In Example F1, an apparatus includes means for receiving a first call and a second call; and processing means for identifying a first telephone number associated with the first call, for identifying a second telephone number associated with the second call, and for determining to banish the second call, at least in part based the second telephone number and a determination that a number of calls associated with the first telephone number exceeds a predetermined threshold, wherein the second call is banished.
Example F2 is the apparatus of Example F1, wherein the first telephone number is a call back number for the first call, and the second telephone number is a call back number for the second call.
Example F3 is the apparatus of Example F2, wherein the processing means records a first ingress trunk group of the first call, at least in part based on the determination that the number of calls associated with the first telephone number exceeds the predetermined threshold, and determines whether the first telephone number matches the second telephone number, at least in part based on the first ingress trunk group and a second ingress trunk group of the second call.
Example F4 is the apparatus of any of Examples F1-F3, wherein the processing means determines to banish the second call at least in part based on the determination that the number of calls associated with the first telephone number exceeds the predetermined threshold.

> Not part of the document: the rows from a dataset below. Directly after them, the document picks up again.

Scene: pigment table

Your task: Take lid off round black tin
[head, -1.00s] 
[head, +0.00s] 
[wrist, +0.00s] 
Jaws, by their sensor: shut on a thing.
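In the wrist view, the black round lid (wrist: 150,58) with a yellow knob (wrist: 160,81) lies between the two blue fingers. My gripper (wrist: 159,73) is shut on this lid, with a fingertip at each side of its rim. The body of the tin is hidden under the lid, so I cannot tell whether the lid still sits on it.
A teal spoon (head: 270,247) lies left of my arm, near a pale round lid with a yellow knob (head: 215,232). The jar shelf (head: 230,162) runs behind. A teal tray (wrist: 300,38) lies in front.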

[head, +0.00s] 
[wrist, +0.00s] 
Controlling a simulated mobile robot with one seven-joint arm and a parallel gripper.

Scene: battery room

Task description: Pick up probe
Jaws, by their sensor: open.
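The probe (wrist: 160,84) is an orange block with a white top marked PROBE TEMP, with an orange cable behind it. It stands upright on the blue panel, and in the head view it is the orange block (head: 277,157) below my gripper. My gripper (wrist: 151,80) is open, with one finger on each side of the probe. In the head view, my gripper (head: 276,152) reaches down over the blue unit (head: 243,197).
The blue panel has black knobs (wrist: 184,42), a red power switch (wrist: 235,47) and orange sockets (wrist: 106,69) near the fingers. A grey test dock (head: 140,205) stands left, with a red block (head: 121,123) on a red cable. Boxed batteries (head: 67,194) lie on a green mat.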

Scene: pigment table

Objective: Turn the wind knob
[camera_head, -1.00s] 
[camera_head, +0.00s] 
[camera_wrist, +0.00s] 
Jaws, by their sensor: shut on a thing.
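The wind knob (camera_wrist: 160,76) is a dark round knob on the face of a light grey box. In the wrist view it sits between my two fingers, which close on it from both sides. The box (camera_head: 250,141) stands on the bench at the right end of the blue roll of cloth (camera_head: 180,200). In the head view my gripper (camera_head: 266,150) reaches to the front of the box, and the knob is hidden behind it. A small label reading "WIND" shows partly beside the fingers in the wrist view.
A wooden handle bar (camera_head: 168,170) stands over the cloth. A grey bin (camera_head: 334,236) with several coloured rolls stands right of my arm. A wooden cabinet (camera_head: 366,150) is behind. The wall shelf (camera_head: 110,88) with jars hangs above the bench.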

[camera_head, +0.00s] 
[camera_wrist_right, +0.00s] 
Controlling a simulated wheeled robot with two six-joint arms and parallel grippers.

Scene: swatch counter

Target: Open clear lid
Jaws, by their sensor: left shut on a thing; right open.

Example F5 is the apparatus of any of Examples F1-F4, wherein the first telephone number is a pseudo Automatic Number Identification (pANI) number, a call back number, a pilot telephone number, or an Automatic Location and Information (ALI) location telephone number.
Example F6 is the apparatus of any of Examples F1-F5, wherein the second call is interrogated, at least in part based on a determination that a telephone number associated with the first call or the second call has been banished more than a predetermined number of times.
Example F7 is the apparatus of any of Examples F1-F6, wherein the second call is ended, at least in part based on a determination that a number of interrogations exceeds a predetermined threshold.